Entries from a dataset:
# # # #

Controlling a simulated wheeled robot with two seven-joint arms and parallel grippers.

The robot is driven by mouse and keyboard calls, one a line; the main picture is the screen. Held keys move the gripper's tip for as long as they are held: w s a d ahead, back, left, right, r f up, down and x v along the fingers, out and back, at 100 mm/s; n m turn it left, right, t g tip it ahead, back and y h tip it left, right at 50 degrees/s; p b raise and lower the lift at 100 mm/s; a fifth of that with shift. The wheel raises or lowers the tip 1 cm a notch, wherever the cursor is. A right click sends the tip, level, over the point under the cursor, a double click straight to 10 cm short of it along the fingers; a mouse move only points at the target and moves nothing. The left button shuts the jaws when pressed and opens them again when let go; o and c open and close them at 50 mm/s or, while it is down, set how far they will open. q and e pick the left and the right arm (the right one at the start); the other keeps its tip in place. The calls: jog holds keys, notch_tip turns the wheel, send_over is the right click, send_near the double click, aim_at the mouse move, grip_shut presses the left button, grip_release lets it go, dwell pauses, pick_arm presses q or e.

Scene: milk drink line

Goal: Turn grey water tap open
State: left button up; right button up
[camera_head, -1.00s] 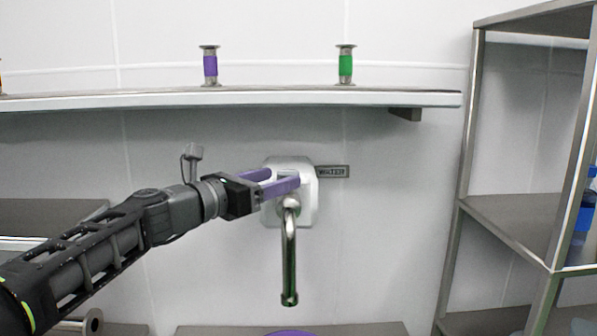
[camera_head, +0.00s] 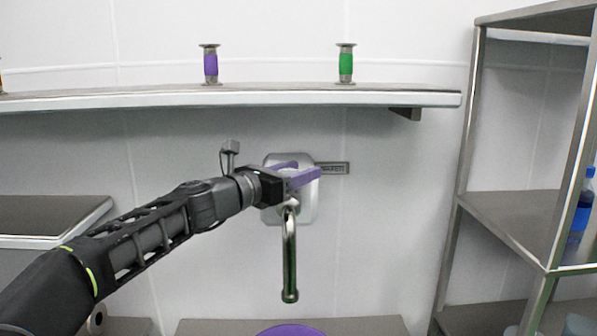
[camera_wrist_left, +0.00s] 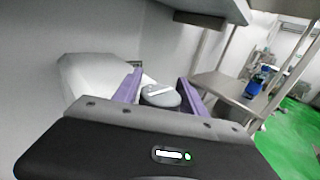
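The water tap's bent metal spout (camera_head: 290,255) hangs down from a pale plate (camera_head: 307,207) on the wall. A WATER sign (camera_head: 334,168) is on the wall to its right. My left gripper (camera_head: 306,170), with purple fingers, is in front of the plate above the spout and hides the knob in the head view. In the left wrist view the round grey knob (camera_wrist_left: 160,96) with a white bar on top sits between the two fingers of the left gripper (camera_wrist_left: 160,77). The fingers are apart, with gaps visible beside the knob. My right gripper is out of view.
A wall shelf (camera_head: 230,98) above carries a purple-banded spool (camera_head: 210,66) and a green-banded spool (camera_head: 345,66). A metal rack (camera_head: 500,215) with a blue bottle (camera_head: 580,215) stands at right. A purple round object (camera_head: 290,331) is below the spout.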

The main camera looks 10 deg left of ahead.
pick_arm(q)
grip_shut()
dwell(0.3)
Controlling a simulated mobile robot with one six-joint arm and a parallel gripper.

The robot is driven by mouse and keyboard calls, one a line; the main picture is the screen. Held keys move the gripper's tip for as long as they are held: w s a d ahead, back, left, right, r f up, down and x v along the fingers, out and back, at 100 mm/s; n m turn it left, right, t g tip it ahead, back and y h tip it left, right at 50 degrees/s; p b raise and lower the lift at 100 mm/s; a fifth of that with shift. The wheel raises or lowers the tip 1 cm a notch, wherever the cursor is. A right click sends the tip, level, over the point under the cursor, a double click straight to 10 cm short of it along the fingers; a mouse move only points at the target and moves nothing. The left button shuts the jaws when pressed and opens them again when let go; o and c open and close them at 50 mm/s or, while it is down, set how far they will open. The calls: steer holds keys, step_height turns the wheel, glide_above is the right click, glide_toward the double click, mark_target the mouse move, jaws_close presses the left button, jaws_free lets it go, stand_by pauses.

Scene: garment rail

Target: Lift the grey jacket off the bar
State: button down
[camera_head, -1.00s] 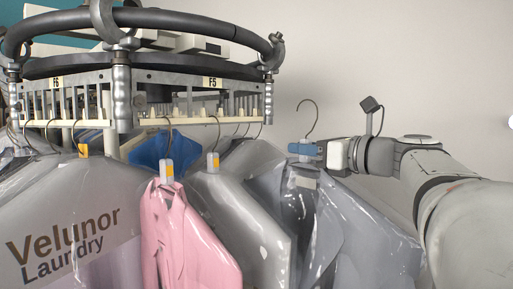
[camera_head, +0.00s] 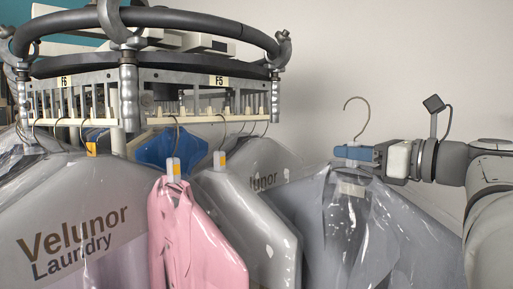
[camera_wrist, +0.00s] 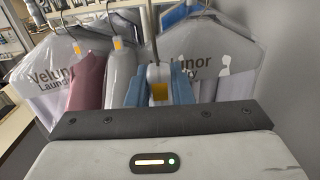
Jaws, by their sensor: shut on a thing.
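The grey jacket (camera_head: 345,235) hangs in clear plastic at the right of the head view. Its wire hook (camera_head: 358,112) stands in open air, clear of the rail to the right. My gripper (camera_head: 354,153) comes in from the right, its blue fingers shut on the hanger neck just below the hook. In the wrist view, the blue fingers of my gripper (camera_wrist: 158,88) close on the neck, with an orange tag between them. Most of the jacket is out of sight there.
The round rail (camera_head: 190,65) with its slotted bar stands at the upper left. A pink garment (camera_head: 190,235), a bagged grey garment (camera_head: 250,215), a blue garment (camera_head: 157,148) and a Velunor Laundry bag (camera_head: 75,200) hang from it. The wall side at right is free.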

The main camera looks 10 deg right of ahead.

# # # #

Given task: In the records above, find the lines containing "simulated" and copy them.

Output:
Controlling a simulated wheeled robot with two seven-joint arms and parallel grippers.
Controlling a simulated mobile robot with one six-joint arm and a parallel gripper.

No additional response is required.